The original SPI specification has been issued by Motorola and doesn't use any open drain signals. Instead MISO (slave data out) has tristated push-pull drivers, the other (master driven) signals are permanently enabled push-pull. Open drain with pull-up is used in some SPI alike variants, but isn't genuine SPI technique.
Recent fast SPI devices with 50 MHz and higher clock frequency are using a CMOS I/O standard, mostly 3.3V. The bus extension is of course limited with highest speeds, but a few 10 cm can be achieved with suitable design, e.g. using source-side series termination. Differential signalling, as mentioned by andre_teprom, can extend SPI range to many meters, mainly limited by cable and tranceiver delay and respective round-trip time.
As all SPI lines are driven by totem-pole drivers you don't need pullups on any of the lines.
Also there was never any lower limit frequency specification given for SPI back in the old 68HC microcontroller days. Even the current versions of the part don't specify any lower limit frequency. AFAIK you could run the SPI at 1 Hz.

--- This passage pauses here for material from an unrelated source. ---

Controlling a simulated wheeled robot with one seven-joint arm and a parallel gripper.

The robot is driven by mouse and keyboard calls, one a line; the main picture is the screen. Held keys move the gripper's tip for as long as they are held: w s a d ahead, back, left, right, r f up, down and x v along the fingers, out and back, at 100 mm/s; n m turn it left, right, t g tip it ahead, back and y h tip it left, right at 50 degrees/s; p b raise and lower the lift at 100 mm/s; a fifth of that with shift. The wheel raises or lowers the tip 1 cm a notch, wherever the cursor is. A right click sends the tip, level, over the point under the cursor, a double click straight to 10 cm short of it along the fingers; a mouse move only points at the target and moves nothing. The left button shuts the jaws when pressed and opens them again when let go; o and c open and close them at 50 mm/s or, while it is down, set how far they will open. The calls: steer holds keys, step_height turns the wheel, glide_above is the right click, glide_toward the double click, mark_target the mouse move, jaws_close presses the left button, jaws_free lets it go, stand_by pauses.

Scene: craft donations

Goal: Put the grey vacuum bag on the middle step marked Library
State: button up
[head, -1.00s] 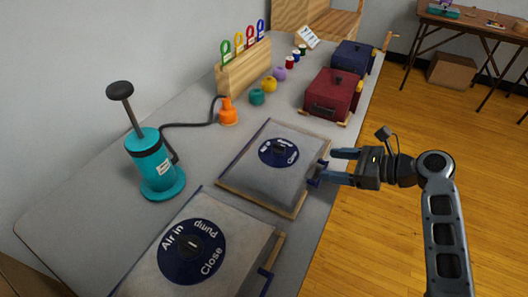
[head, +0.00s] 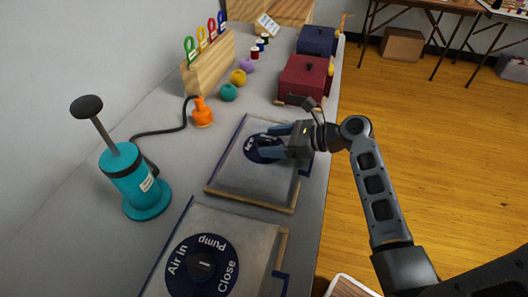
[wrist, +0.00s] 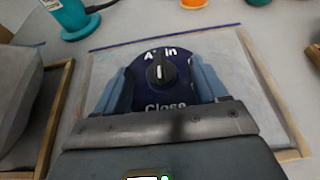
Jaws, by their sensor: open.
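Two grey bags lie in wooden-edged trays on the table, each with a dark blue dial disc. The far grey bag (head: 235,165) has my gripper (head: 268,140) over its disc. In the wrist view, my open fingers (wrist: 162,88) stand either side of the black knob (wrist: 160,70), with gaps to it. "Air in" and part of "Close" show on that disc; the knob's white line points up, near "Air in". The near grey bag (head: 165,240) has a disc reading Air in, Pump and Close; it shows puffy in the wrist view (wrist: 25,85). I see no legible Library label.
A teal hand pump (head: 132,178) stands left, its black hose running to an orange nozzle (head: 202,113). Behind are a wooden rack (head: 208,66) of coloured loops, yarn balls, spools, and red (head: 303,80) and navy (head: 317,42) cases. A wooden structure (head: 275,8) stands at the far end.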

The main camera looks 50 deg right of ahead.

The maximum frequency is not defined either, except for each individual part. If I recall correctly the original SPI was run a 1 MHz but that wasn't defined by any specification just the documentation for the interface in the part it was used in. You could run SPI at 1 GHz if you could manage the signal integrity and the problems with having to use the SPI clock to run the interface (You probably don't want to try and oversample a 1 GHz SPI interface like most designs do).